▶ **CHALLENGE**:
Scan the material that follows. Copy every line containing the word "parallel".

(A block of data)
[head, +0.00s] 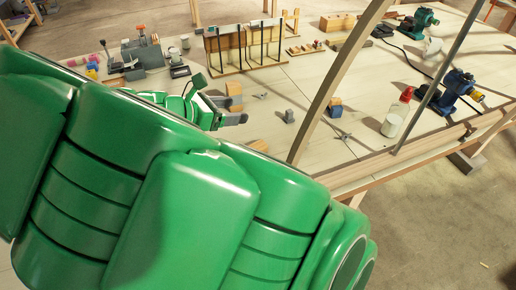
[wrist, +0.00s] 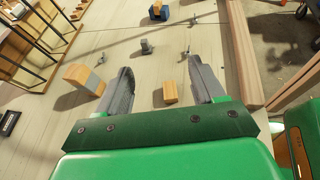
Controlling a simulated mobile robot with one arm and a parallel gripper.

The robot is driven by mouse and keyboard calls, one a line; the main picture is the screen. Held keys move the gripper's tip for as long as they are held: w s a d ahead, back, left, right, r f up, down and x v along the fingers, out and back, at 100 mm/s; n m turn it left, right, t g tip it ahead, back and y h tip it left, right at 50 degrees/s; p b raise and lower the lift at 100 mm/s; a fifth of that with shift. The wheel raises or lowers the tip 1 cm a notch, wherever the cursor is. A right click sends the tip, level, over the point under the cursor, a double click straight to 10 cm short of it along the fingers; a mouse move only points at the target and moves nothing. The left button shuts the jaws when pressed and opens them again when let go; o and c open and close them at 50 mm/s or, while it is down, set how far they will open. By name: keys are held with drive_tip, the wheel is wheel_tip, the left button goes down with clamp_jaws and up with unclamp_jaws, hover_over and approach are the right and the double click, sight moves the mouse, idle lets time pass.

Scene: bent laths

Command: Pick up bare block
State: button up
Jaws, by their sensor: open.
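A small plain wooden block, the bare block (wrist: 171,92), lies on the pale tabletop. In the wrist view it sits between the two grey fingers of my gripper (wrist: 158,66), closer to the right finger, with gaps on both sides. My gripper is open and holds nothing. In the head view one grey finger (head: 232,118) shows past my green arm; the other is hidden. A small wooden patch at my arm's edge (head: 259,146) seems to be the bare block, mostly hidden.
A larger wooden block (wrist: 84,78) stands left of the left finger. A grey fitting (wrist: 146,47), a blue-and-wood block (head: 334,108) and small metal clamps (head: 343,137) lie beyond. A bent lath (head: 335,80) arches up near the wooden table edge. A rod rack (head: 245,48) stands behind.

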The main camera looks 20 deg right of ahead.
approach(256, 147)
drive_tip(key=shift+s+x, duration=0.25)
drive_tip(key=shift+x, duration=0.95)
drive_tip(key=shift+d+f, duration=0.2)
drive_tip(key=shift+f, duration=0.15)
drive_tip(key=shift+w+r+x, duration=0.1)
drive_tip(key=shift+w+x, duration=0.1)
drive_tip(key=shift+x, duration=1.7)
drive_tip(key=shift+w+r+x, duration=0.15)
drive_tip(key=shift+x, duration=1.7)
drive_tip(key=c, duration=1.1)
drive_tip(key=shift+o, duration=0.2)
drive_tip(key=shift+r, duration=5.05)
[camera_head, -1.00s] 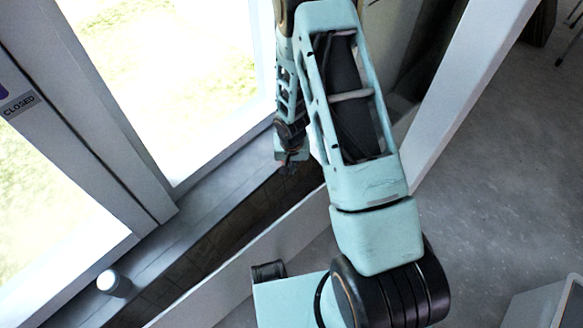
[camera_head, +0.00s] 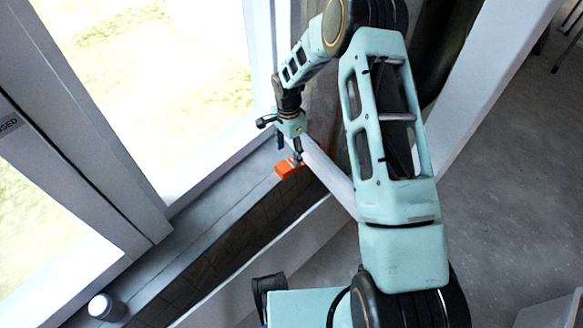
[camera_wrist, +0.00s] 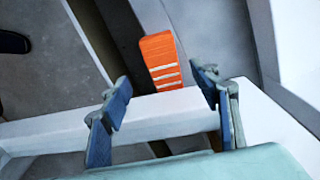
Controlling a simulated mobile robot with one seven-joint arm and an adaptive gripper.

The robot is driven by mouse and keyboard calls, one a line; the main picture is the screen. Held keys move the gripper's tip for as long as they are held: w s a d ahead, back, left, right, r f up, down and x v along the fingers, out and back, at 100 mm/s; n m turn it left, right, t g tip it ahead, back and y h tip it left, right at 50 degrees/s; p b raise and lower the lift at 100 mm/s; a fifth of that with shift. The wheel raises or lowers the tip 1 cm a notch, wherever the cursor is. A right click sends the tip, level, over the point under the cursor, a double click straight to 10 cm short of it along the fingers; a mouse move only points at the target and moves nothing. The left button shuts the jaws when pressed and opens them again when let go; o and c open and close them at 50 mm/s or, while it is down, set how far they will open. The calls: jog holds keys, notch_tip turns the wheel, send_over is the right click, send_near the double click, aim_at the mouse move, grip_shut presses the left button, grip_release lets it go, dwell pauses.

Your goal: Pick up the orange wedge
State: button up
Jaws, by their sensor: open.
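The orange wedge (camera_head: 288,169) lies on the dark sill ledge by the window, just below my gripper (camera_head: 290,145) in the head view. In the wrist view the orange wedge (camera_wrist: 161,60) shows pale stripes across its near part and lies beyond the fingertips. My gripper (camera_wrist: 162,83) is open there, its two blue fingers apart with nothing held between them. The wedge sits nearer the right finger. A white bar passes between my gripper and the near end of the wedge in the wrist view, and part of that end may be hidden.
A white cylinder (camera_head: 106,307) stands on the ledge at lower left. Window frames (camera_head: 105,130) rise along the left. A white panel edge (camera_head: 265,255) runs along the near side of the ledge. Grey floor (camera_head: 500,200) is open at right.

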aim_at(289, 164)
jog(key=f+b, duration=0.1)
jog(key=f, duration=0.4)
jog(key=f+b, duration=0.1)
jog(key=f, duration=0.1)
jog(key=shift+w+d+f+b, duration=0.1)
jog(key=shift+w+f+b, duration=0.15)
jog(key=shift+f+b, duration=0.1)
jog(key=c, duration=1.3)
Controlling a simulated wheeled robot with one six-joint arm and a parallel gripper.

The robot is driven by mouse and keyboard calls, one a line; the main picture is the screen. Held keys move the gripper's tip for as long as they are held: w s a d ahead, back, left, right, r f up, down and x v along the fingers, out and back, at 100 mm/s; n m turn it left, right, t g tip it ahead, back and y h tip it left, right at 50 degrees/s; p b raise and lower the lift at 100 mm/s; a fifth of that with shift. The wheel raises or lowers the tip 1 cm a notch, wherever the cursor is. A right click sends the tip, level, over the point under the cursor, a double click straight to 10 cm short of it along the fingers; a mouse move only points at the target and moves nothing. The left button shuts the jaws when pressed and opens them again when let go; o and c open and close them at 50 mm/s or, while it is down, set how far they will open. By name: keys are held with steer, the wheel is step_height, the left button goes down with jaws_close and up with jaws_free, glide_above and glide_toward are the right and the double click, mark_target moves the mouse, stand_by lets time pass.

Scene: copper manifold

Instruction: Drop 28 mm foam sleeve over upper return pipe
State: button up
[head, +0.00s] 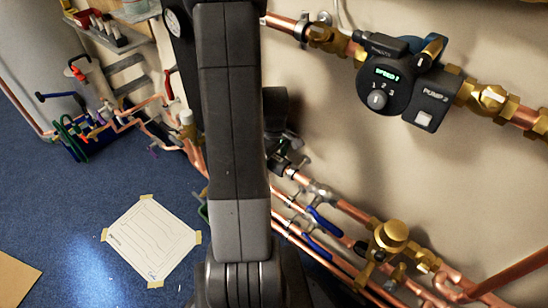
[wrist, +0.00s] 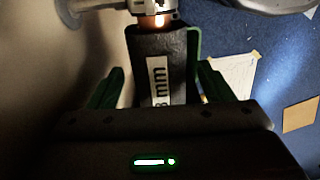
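A dark foam sleeve (wrist: 176,62) with a white label ending in "8 mm" stands in the middle of the wrist view. Its far end meets a short bright stretch of copper pipe (wrist: 158,21) below a metal clamp. The sleeve lies in line with this pipe, but I cannot tell how far it sits around it. My gripper (wrist: 160,72) has green fingers on both sides of the sleeve, with narrow gaps visible, so it looks open. The upper return pipe (head: 354,210) runs down to the right there.
Blue-handled valves (head: 323,219) and a brass fitting (head: 391,236) crowd the lower pipes. A pump (head: 405,85) is on the pipe above. A taped paper sheet (head: 152,240) and cardboard (head: 15,280) lie on the blue floor. Tools and copper pipework stand at left.

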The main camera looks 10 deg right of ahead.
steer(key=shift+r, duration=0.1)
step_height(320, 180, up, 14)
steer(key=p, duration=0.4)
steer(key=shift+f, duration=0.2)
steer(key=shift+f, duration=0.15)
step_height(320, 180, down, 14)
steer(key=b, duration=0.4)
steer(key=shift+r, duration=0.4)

▶ **CORRECT RESPONSE**:
Controlling a simulated mobile robot with one arm and a parallel gripper.
Controlling a simulated wheeled robot with one six-joint arm and a parallel gripper.

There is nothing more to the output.